I had done my online research and found a ton of free spots on BLM land.  Since we’ve spent a lot more than planned in Salt Lake City and Sturgis, free camping in beautiful land where it’s hot/warm and within 10 miles of a decent little down was exactly what the doctor ordered.  I found a few suggestions on a nice gravel road overlooking a red rocks canyon just outside the park.  Spots were marked and some even had fire pits.  So we hauled off this morning singing 60s tunes, ready for a fun day.  We even stopped to buy a new kid carrying backpack so we can finally do some of the hiking we’ve been talking so much about.

We entered Mill Creek Canyon Road off of 191 (if you want to GoogleEarth it and laugh at the fact that we didn’t do that) and everything was great.  At about .6 miles we took a left and continued on less than a quarter of a mile.  After we got to the parking lot for the dinosaur tracks (legit – there are pictures below – dinosaurs have never felt so real as when you see their tracks), we turned right… about .2 miles to go to the site.  We passed several marked sites along the way but decided to keep going.  The road was great – level, solid gravel – until we came around a corner and hit the Sand Pit of Doom (SPD).

We were already into it before we realized what was happening so there was nothing to do but put the pedal to the metal and clench our buttocks.  The Chief slowed but kept moving… slower slower slower until we hit the other side and hard gravel again.  We were good to go.  Scott laughed, “That was a close one.”  Me (relieved), “Yup, I know.  Wow.”  We continued on another 50 ft up around another bend and Scott came to an immediate stop.  There was a significant steep little asshole of a hill straight into another sand pit.   Scott, “If we go down that, we aren’t coming back out of it.”  Me, “Ok.  Well… back up through the sand pit then?”  Classic rock and a hard place.

A few pieces of gear I (Scott) wish we had with us:

1. Pull-Pal Sand Anchor 

2. Kinetic Rope (Snatch Rope)

3. Sand Channels (Traction Jack)

4. Large Come Along 

We took the car off and the dolly as well.  I got the car stuck trying to get through the SPD.  We got it out relatively easily but it might not have a clutch left in it.  TBD on that.  Scott attempted a reverse SPD traverse in the Chief – the old college try, if you will – but it was a non-starter.  We buried her.





That’s when the white truck pulled up.  He couldn’t get around us so he waited a few beats then got out to assess and help.  It turns out “Mr White Truck” is named Rob and Rob is awesome.  He’s a genuine soul and he spent the better part of the day with us.  He later told Scott, “I saw you guys… you with your family… and even when I could have gone on I couldn’t leave you, man.” Rob – you’re awesome.

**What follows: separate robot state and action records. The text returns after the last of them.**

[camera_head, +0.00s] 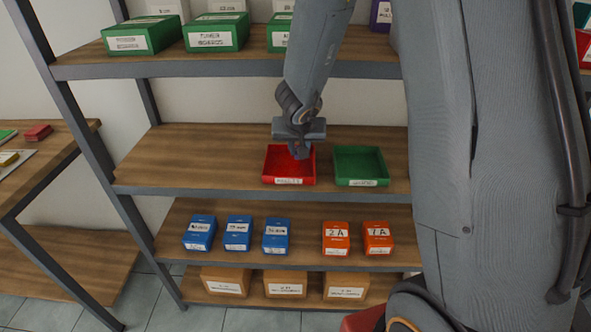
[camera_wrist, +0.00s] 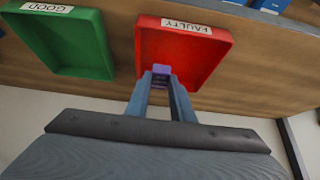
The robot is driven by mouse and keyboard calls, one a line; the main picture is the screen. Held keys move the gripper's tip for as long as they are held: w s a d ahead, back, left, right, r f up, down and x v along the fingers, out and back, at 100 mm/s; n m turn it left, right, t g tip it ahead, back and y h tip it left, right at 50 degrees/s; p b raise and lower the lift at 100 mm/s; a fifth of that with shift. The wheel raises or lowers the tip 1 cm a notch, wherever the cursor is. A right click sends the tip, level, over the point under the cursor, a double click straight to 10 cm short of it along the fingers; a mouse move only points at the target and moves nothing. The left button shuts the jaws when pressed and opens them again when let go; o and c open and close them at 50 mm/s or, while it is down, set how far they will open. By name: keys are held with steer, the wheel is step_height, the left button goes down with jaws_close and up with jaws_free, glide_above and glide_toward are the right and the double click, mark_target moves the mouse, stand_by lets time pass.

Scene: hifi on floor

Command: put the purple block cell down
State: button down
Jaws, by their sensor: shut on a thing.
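The purple block cell (camera_wrist: 162,70) shows between my fingertips in the wrist view. My gripper (camera_wrist: 161,76) is shut on it, with the fingers reaching over the near edge of the red tray (camera_wrist: 210,68) labelled FAULTY. In the head view my gripper (camera_head: 300,153) is at the red tray (camera_head: 289,181) on the middle shelf, and it hides the block there. I cannot tell whether the block touches the tray floor. The green tray (camera_head: 361,182) labelled GOOD stands to the right in the head view and looks empty.
The middle shelf (camera_head: 190,165) is bare left of the red tray. The upper shelf (camera_head: 268,66) above holds green boxes (camera_head: 216,40). Below are blue boxes (camera_head: 237,233), orange boxes (camera_head: 336,238) and tan boxes (camera_head: 285,284). A side table (camera_head: 40,165) stands at the left.

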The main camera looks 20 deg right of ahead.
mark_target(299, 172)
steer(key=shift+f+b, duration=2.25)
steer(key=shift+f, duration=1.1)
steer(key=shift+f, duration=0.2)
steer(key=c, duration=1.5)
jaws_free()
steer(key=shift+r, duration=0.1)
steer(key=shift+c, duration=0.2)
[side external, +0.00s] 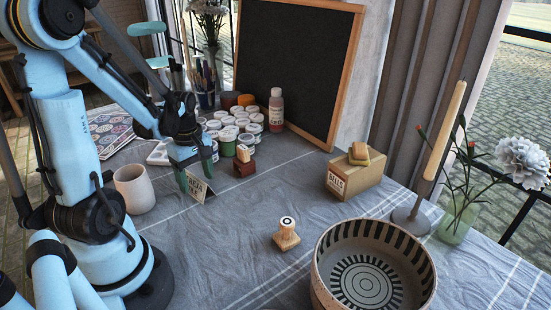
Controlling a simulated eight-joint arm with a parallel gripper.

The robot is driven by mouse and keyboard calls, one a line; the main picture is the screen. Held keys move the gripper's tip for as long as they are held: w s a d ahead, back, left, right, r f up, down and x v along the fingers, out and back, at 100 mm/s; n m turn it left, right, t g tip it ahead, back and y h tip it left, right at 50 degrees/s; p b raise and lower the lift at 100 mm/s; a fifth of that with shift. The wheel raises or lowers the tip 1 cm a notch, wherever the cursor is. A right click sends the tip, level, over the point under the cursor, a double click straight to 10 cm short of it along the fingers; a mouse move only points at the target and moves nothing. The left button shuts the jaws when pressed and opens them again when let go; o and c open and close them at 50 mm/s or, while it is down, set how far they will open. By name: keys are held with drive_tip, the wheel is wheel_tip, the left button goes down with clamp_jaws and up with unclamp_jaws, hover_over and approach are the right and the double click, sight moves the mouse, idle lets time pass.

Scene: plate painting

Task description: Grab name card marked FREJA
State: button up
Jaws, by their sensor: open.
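The fingertips appear beside the card's upper part. I cannot tell whether they touch it. The fingers hide part of the card's top and back.
A pale cup (134,190) stands close left of the card. Several paint jars (228,138) and a dark red stamp (244,167) are behind and right. The cloth between is clear.

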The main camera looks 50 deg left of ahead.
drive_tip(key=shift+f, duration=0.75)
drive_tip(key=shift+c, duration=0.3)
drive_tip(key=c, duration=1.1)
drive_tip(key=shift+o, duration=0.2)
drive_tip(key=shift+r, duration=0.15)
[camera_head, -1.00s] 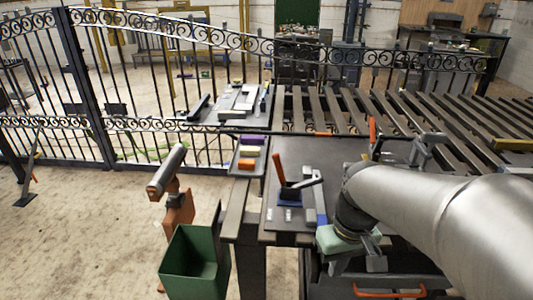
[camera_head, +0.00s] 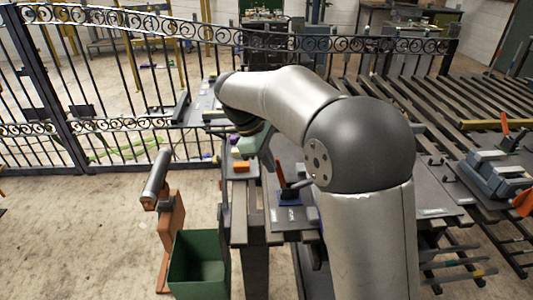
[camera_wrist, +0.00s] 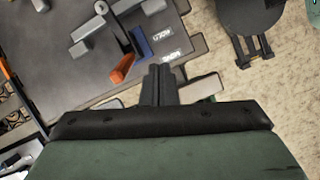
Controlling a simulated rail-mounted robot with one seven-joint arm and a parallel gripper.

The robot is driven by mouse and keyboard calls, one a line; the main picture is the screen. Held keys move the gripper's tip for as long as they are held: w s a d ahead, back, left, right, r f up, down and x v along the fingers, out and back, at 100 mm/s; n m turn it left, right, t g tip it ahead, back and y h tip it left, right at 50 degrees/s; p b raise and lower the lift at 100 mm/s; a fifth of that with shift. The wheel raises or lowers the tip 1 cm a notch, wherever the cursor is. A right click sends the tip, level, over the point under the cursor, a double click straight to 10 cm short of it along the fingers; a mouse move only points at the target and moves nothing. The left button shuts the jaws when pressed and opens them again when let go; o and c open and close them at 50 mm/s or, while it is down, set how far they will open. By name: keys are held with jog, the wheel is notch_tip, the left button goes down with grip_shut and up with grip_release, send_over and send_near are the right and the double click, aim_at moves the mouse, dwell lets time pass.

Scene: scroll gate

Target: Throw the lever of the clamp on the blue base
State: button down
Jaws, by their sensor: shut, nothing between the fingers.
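The clamp on the blue base (camera_head: 289,198) sits on the dark tabletop, with its orange-handled lever (camera_head: 279,173) standing up and tilted; my arm hides part of its right side. In the wrist view the blue base (camera_wrist: 142,41) shows near the top, with the orange lever grip (camera_wrist: 122,68) at its lower left. My gripper (camera_wrist: 160,74) is shut and empty, above the table's edge and apart from the lever. In the head view my arm reaches over the back of the clamp, and the fingertips cannot be made out.
Small coloured blocks (camera_head: 241,166) lie to the left of the clamp. A green bin (camera_head: 198,265) and an orange stand with a grey cylinder (camera_head: 157,180) are at the front left. A scrollwork gate (camera_head: 110,90) stands behind.

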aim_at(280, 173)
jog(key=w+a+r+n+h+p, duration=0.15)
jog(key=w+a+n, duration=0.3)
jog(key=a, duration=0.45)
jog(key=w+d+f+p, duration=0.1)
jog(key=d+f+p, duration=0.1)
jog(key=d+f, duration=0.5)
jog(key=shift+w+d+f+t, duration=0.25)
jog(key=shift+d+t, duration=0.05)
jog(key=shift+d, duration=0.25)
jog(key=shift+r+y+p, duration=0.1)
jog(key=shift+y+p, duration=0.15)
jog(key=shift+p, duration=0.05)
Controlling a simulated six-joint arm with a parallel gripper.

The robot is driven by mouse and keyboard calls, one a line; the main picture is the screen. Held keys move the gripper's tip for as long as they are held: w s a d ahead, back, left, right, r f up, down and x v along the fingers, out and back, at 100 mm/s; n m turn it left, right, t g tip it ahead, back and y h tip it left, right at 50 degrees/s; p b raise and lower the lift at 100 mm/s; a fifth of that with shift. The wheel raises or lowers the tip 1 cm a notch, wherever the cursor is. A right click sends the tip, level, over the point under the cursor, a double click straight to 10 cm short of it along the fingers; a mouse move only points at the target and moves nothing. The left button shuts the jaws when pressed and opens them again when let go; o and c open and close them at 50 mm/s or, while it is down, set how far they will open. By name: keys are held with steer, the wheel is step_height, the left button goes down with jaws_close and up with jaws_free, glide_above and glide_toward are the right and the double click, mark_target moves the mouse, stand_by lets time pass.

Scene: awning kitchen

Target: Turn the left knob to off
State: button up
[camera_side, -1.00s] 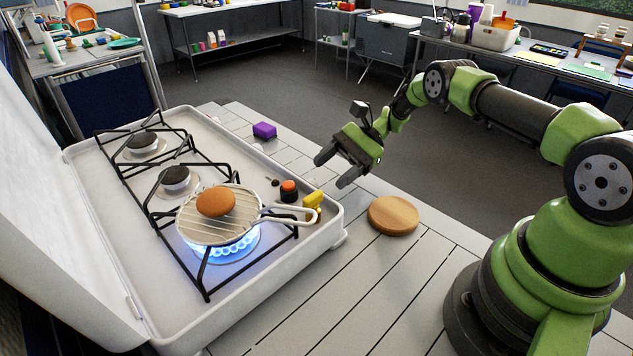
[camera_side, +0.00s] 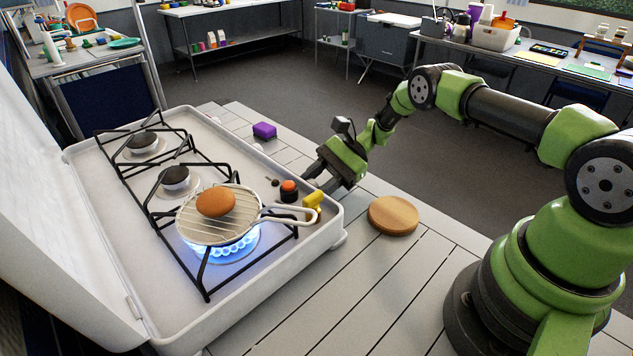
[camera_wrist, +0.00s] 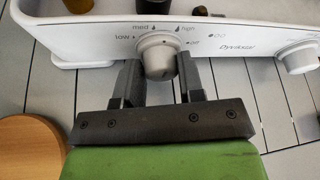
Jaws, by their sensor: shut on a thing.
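The left knob (camera_wrist: 157,48) is a round pale knob on the white front panel of the stove (camera_wrist: 85,40), with low, med, high and off printed around it. My gripper (camera_wrist: 160,75) is shut on this knob, one finger on each side. Which mark the knob points to is hard to tell. In the side view my gripper (camera_side: 312,178) is at the stove's front edge and the knob is hidden. A blue flame (camera_side: 222,251) burns under the near pan.
A second knob (camera_wrist: 300,56) is to the right on the panel. A grill pan (camera_side: 235,235) with a brown bun (camera_side: 216,202) sits on the burner.

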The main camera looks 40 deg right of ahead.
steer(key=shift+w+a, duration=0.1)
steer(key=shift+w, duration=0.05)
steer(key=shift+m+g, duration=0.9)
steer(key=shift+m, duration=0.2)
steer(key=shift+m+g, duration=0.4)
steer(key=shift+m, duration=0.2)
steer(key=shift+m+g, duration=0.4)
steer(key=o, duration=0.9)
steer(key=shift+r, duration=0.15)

Feeling the pressure to get ourselves out of the way for Rob to carry on (before we knew he’d be seeing us through to the bitter end) we worked like dogs to get the Chief unstuck.  I’m telling you I bent over and dug red sand with everything I had for 45 minutes (maybe an hour).  Forget that shower I had less than 12 hours ago… I’m 100% covered in dirt again. 

We finally go the Chief unstuck, drove it forward (not the direction of home and safety) onto the harder gravel road again and let the back up of Jeeps pass by (*jealous*).  That’s when we decided to put the kids in the car, drove to the closest RV park and called Good Sam.


Good Sam has it’s champions and it’s detractors.  In one of the forums we’re in there are hundreds of horror stories about how they refused to provide help for some clause or another.  We are decidedly in the first camp – huge fans.  At this point… we’re a solid 2 months in… they’ve saved us over $1000.  If they’ll have us (also TBD) we’re likely to be lifelong members.

We drove back to the dinosaur tracks parking lot and waited.  Mater pulled up ready for action.  Scott hoped in with the tow truck driver and literally less than 30 minutes later the Chief was rounding the corner.  Another 10 minutes after that the tow truck came up towing the dolly.





So, what have we learned here today?!  While Moab is ground zero for all cool Jeep 4×4’ing, we tried it with the Chief and it’s not meant to be.  Also, we need a 4×4 tow vehicle.  When it comes time to upgrade, that will be priority 1.  I want a Jeep. I don’t care what it looks like – I want it run like a bat outta hell and eat sand for lunch.  Finally, we’re boondocking in a convenient level gravel (still free) spot – this is where our adventure skill is currently maxed out.  Maybe we’ll get an Earthroamer someday but the price tag is just not even close to within reach.

Ultimately, we were well prepared to deal with a challenge in the desert.   We’ve remained hydrated, happy and laughing through most of this (except when Scott got all weird because he thought we were holding people up so we had to shovel red sand like our lives were on the line).  We made a new friend, Rob who is a geologist and I’m fairly certain Evie (who is a rock affectionado) will have some intense questions for him over the next year.  It was a day we won’t forget any time soon – but also one that I don’t care to repeat ever.